More than half of New Yorkers surveyed said they are against the ban, but Bloomberg hasn't flinched.
"We didn't propose it because we thought it would be popular," Bloomberg said in a statement.
As usual, the rest of the world just thinks we're crazy--for instituting the ban and for offering such huge portions to begin with.
"It's so weird for us, the idea that a person would drink more than a liter of soda - that's huge! Of course there should be a law to stop that," said Arthur Trigo, a 19-year-old student in Sao Paulo told the Associated Press. "Americans are such exaggerated consumers, they really need to consume less."
Ruth Marcus at the Washington Post says Bloomberg is doing nothing but stoking the public's basest fears about a nanny state:
Bloomberg’s Mayor-Knows-Best paternalism feeds — pardon the pun — into a broader public anxiety about overbearing government. The bank and auto bailouts, the massive stimulus package, and sweeping new regulations of health care and the financial industry — all justified, by the way — have contributed to a public sense that the era of big government is back with a vengeance.
John Lott Jr. at National Review Online insists that despite the best of intentions, laws like this just aren't effective:
It is really very difficult to force people to live more healthily than they want. The federal government has mandated safer cars, but research has consistently shown that such mandates lead people to drive more recklessly. (See also this study from the Review of Economics and Statistics.) The number of accidents actually increases after safety features such as seat belts are mandated for cars.

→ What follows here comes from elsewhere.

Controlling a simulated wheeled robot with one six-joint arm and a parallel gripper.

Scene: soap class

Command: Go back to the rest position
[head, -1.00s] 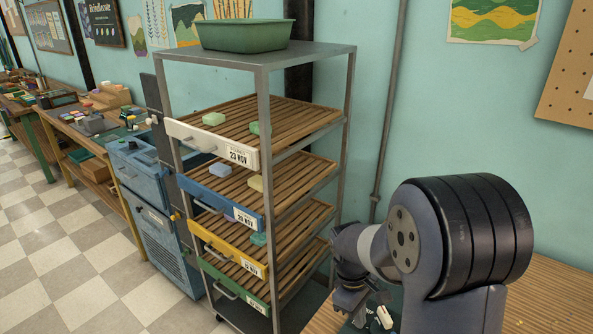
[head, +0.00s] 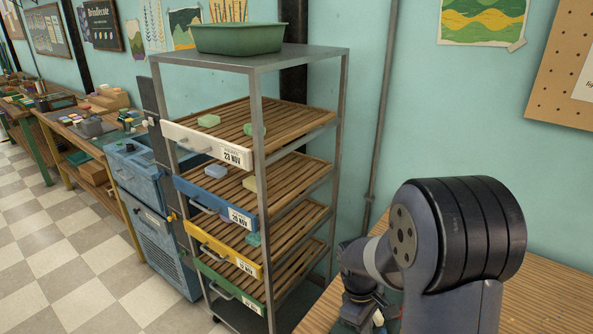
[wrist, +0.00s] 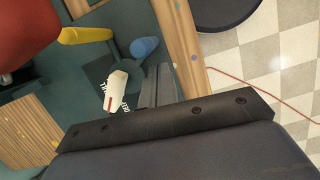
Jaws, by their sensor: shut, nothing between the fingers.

True, the occupants of a car are more likely to survive an individual accident, but generally the number of accidents increases by enough to offset the safety benefits. In addition, more pedestrians and bicyclists are struck by cars.
This phenomenon is so pervasive that economists have even given it a name: the Peltzman effect, after the University of Chicago economist who first discovered it in 1975.